Problem details: Nothing in the data should change when you return it, but leave the pictures out.

☆ ☆ ☆

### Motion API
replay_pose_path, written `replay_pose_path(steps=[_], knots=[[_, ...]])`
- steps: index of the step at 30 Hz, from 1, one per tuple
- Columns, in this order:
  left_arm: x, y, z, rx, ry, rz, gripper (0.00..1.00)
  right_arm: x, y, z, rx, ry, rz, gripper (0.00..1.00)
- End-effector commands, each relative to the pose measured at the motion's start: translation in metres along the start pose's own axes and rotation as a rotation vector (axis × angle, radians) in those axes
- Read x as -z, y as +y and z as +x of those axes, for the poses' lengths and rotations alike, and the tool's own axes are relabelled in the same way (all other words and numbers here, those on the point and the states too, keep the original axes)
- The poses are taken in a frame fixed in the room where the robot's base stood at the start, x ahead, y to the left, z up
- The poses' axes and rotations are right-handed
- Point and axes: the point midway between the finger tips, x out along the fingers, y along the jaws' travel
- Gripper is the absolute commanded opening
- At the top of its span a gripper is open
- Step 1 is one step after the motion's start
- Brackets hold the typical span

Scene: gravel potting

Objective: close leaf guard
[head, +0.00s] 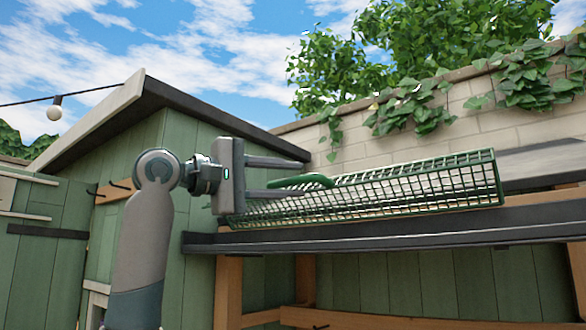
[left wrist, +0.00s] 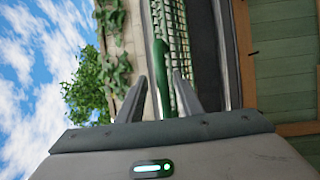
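The leaf guard (head: 400,190) is a long green wire-mesh panel above the dark gutter (head: 400,238) in the head view. Its mesh face shows from below, and its right end stands clear above the gutter; I cannot tell its exact angle. A green handle (head: 312,180) is on its left part. My left gripper (head: 300,177) is open at the handle, its fingers pointing right. In the left wrist view the green handle (left wrist: 162,85) shows between the two spread fingers (left wrist: 160,76), with the mesh (left wrist: 177,35) beyond. Contact cannot be told. My right gripper is not in view.
A green shed (head: 150,200) with a dark roof edge stands behind my left arm. A pale block wall (head: 400,145) with ivy runs behind the guard. Wooden posts (head: 228,290) stand under the gutter. Open sky lies above.

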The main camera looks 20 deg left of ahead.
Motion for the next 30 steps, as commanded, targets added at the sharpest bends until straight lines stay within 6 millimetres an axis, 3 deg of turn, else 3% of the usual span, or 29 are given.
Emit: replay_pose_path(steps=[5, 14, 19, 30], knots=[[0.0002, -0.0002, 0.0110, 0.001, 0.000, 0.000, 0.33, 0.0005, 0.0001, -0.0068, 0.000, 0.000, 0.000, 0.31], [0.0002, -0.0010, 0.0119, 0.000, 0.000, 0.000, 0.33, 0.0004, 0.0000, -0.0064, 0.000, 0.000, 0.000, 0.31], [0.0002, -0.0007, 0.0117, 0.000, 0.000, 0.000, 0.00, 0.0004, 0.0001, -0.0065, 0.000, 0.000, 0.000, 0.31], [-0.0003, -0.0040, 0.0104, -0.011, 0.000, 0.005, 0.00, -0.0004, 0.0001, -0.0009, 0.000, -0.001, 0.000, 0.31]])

☆ ☆ ☆

Reply:
### Motion API
replay_pose_path, written `replay_pose_path(steps=[_], knots=[[_, ...]])`
- steps: index of the step at 30 Hz, from 1, one per tuple
- Columns, in this order:
  left_arm: x, y, z, rx, ry, rz, gripper (0.00..1.00)
  right_arm: x, y, z, rx, ry, rz, gripper (0.00..1.00)
- End-effector commands, each relative to the pose measured at the motion's start: translation in metres along the start pose's own axes and rotation as a rotation vector (axis × angle, radians) in those axes
- Read x as -z, y as +y and z as +x of those axes, for the poses' lengths and rotations alike, and the tool's own axes are relabelled in the same way (all other words and numbers here, those on the point and the states too, keep the original axes)
- The poses are taken in a frame fixed in the room where the robot's base stood at the start, x ahead, y to the left, z up
- The poses' axes and rotations are right-handed
- Point and axes: the point midway between the finger tips, x out along the fingers, y along the jaws' travel
- Gripper is the absolute commanded opening
- At the top of its span a gripper is open
- Step 1 is one step after the motion's start
- Brackets hold the typical span

Scene: gravel potting

Objective: close leaf guard
[head, +0.00s] 
[left wrist, +0.00s] 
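The leaf guard (head: 400,190) is a long green wire-mesh panel above the dark gutter (head: 400,238) in the head view. Its mesh face shows from below, and its right end stands clear above the gutter; I cannot tell its exact angle. A green handle (head: 312,180) is on its left part. My left gripper (head: 300,177) is open at the handle, its fingers pointing right. In the left wrist view the green handle (left wrist: 162,85) shows between the two spread fingers (left wrist: 160,76), with the mesh (left wrist: 177,35) beyond. Contact cannot be told. My right gripper is not in view.
A green shed (head: 150,200) with a dark roof edge stands behind my left arm. A pale block wall (head: 400,145) with ivy runs behind the guard. Wooden posts (head: 228,290) stand under the gutter. Open sky lies above.

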The main camera looks 20 deg left of ahead.
Motion for the next 30 steps, as commanded, targets added at the sharpest bends until straight lines stay within 6 millimetres an axis, 3 deg of turn, else 3% of the usual span, or 29 are given.
Emit: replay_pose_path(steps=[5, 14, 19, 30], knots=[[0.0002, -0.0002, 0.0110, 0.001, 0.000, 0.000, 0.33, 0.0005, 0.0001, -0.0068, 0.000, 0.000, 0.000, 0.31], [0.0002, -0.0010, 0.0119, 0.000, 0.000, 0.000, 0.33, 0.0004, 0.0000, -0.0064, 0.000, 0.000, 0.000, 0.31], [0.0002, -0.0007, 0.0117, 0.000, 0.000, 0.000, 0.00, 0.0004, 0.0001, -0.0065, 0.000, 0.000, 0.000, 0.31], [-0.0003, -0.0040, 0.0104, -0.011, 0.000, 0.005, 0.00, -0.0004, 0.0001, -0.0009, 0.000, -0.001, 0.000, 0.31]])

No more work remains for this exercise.